Lien Law § 19 enumerates the grounds for the discharge of a mechanic's lien interposed against a property such as the one at issue here (see Robert K. Futterman & Assoc., LLC v Boerum Commercial, LLC, 134 AD3d 690, 690 [2015]). As an initial matter, "[t]o be summarily discharged, the notice of lien must be invalid on its face" (Matter of JT2 Squared Realty, LLC v Interiors by Shelley Stein-Bigajer, 219 AD3d 1334, 1335 [2023] [internal quotation marks omitted]). "When there is no defect on the face of the notice of lien, any dispute regarding the validity of the lien must await the lien foreclosure trial" (Matter of Old Post Rd. Assoc., LLC v LRC Constr., LLC, 177 AD3d 658, 659 [2019]; see Lane Constr. Co., Inc. v Chayat, 117 AD3d 992, 993 [2014]).
Contrary to the defendant's contention, its arguments do not pertain to whether the notice of lien is deficient on its face but rather to the ability of the plaintiff to file a lien (see Rivera v Department of Hous. Preserv. & Dev. of the City of N.Y., 29 NY3d 45, 53 [2017]). Since the defendant [*2]did not establish that the notice of lien was invalid on its face, any dispute regarding the validity of the mechanic's lien must await trial thereof by foreclosure (see id. at 55; Matter of Old Post Rd. Assoc., LLC v LRC Constr., LLC, 177 AD3d at 659-660).
Moreover, the Supreme Court properly denied that branch of the defendant's motion which was pursuant to CPLR 3211 (a) (7) to dismiss the complaint insofar as asserted against it. On a motion to dismiss for failure to state a cause of action pursuant to CPLR 3211 (a) (7), "the sole criterion is whether the pleading states a cause of action, and if from its four corners factual allegations are discerned which taken together manifest any cause of action cognizable at law[,] a motion for dismissal will fail" (Guggenheimer v Ginzburg, 43 NY2d 268, 275 [1977]; see Leon v Martinez, 84 NY2d 83, 87-88 [1994]). "The complaint must be construed liberally, the factual allegations deemed to be true, and the nonmoving party granted the benefit of every possible favorable inference" (Kopelowitz & Co., Inc. v Mann, 83 AD3d 793, 797 [2011] [internal quotation marks omitted]).
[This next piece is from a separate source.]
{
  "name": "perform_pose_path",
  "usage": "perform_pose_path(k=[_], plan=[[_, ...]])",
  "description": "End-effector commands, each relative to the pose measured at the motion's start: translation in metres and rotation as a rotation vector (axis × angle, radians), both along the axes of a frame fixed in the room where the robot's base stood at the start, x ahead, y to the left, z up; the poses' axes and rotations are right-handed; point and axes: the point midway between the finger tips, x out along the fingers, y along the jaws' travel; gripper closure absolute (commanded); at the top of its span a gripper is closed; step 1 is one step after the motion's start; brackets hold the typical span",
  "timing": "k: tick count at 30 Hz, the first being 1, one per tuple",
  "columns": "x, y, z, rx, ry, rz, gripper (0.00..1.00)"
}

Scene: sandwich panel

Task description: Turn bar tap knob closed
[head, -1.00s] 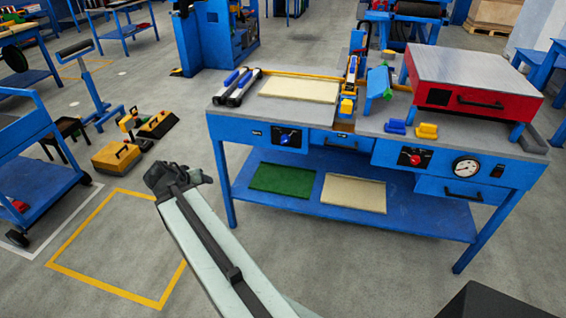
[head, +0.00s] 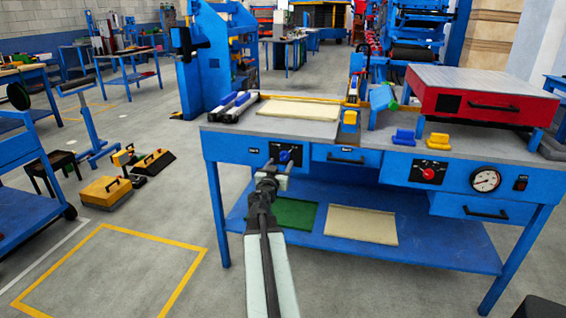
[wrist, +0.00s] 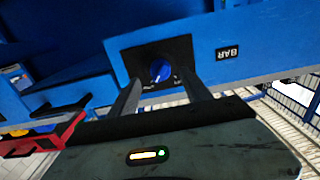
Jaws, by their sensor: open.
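The bar tap knob (head: 284,157) is a blue knob on a black plate on the front of the blue workbench, left of centre. In the wrist view the knob (wrist: 160,70) has a white pointer mark, and a BAR label (wrist: 228,52) is beside its plate. My gripper (head: 269,172) is in front of the plate in the head view, just below and left of the knob. In the wrist view its two fingers are apart, with the knob framed between their tips. I cannot tell whether they touch it. Nothing is held.
A red knob (head: 432,169) and a pressure gauge (head: 485,180) are on the bench front to the right. A drawer handle (head: 346,159) sticks out nearby. The lower shelf (head: 455,246) holds a green and a cream sheet. A yellow-marked floor area (head: 110,275) to the left is clear.

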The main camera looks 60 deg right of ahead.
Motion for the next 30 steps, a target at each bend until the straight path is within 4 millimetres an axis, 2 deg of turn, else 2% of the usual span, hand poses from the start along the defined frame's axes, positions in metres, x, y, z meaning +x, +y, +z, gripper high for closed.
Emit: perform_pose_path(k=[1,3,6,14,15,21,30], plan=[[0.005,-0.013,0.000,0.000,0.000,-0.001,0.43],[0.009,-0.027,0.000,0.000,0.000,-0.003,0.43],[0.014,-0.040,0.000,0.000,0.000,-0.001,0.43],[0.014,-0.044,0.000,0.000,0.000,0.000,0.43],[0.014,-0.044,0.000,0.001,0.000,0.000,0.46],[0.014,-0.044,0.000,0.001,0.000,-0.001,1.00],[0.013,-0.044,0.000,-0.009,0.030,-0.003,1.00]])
Moreover, where evidentiary material is submitted and considered on a motion to dismiss a complaint pursuant to CPLR 3211 (a) (7), the question becomes whether the plaintiff has a cause of action, not whether the plaintiff has stated one, and unless it has been shown that a material fact as claimed by the plaintiff to be one is not a fact at all, and unless it can be said that no significant dispute exists regarding it, dismissal should not eventuate (see Guggenheimer v Ginzburg, 43 NY2d at 275). Here, the evidence in the record and the factual allegations in the complaint support the determination that the plaintiff has causes of action pursuant to Administrative Code § 26-305 (4) (a) and Lien Law § 54 (see Lane Constr. Co., Inc. v Chayat, 117 AD3d at 993). The defendant did not establish that a material fact as claimed by the plaintiff is not a fact at all or that no significant dispute exists regarding it (see Matter of Toyota Lease Trust v Perfection Auto Serv., Inc., 230 AD3d 1323, 1324 [2024]).
Accordingly, the Supreme Court properly denied the defendant's motion pursuant to CPLR 3211 (a) (7) to dismiss the complaint insofar as asserted against it and to summarily discharge the mechanic's lien. Duffy, J.P., Wooten, Voutsinas and Ventura, JJ., concur.